Then a reasonable question arises with respect to the dialogue between theology and science: what is really meant by the dialogue between theology, which implies transcendence in its very definition, and science, whose monism, as immanentism, is implanted in scientific methodology so that transcendence is precluded? The situation is aggravated by the fact that transcendence is not self-evident even in theology if it is taken in a purely philosophical mode. That philosophical theology which considers God in terms of existence and real transcendence, causality and substance, is subject to a phenomenological critique: God is disqualified from being a phenomenon. In contradistinction to this, the theology of experience is based on facts and manifestations linked to the Scriptures
and Eucharistic communion and here we deal with such phenomena which render a sort of concealment, not being fully disclosed through those aspects of intuition which cascade towards expression. In other words, theology understood as experience deals with phenomena which are pre-theoretical. Hence there is a general problem of how to express theoretically, pre-theoretical experience; for example, how to employ thought and speech in order to express that which, by intuition, cannot be thought and spoken of, that is, that which exceeds the limits of the constituting ego.
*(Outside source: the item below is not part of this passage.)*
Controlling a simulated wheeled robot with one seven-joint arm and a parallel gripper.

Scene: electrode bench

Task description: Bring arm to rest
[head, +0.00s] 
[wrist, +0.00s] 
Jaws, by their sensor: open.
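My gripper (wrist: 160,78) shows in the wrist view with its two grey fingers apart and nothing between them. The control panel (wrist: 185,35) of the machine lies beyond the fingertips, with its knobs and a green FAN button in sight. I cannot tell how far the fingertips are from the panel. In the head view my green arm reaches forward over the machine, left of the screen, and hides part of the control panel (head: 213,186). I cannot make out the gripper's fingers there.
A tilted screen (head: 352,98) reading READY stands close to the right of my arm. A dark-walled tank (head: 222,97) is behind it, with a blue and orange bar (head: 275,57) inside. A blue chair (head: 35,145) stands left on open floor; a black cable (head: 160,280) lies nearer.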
In other words, how is it possible to retain the transcendence of God while speaking and thinking of him within the immanence of human subjectivity? Evidently, a similar question must be formulated with respect to the universe: how to retain the transcendence of the universe as a whole while speaking and thinking of its observable and non-observable parts within the immanent subjectivity.
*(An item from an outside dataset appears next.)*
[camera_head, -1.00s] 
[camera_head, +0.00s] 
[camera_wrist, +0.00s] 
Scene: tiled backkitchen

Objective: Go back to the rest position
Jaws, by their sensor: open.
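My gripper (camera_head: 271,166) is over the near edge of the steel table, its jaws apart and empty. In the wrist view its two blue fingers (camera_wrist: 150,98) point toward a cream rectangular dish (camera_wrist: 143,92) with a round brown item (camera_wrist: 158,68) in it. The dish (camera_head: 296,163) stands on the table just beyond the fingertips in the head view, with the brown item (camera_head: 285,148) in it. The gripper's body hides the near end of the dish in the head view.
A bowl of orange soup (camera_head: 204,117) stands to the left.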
The Greek patristic response to such questions would be that knowledge of God cannot be exhausted by reason and its linguistic means; theology operates with metaphors and allegories which, however, reflect existential, precategorical and pretheoretical truth. The challenge to philosophical theology, which appropriates existential truth of God within the limits of reason, is to overcome the phenomenalisation of the transcendent and thus to preserve transcendence in immanence. In different words, theology has to deal with the intrinsic ambivalence of the givenness of the divine, that is, with its "presence but in absence". If theology, being scrutinised by philosophical thought, is in need of justification of its own ability to retain transcendence within the sphere of phenomenality of consciousness, cosmology, if it intends to engage with religion, needs a similar sort of justification but to a much wider extent. This implies that the problem of mediation between theology and cosmology
requires one to deal with a generic issue of the possibility of transcendence in cosmology. In more specific words: in what sense does intrinsic immanence of scientific assertions about reality retain in itself the elements of transcendence; or how the theoretical speech of scientific discourse retains the signs of that otherworldly ground of the overall facticity, which is fundamentally pretheoretical. One must not be surprised that this question is formulated by persons. In other words the retaining of transcendence means here the transcendence of persons as not reduced to that which is phenomenalised by the sciences. Seen in this way the difference between science (cosmology) and theology can be described in terms of the difference in expressing experience of transcendence.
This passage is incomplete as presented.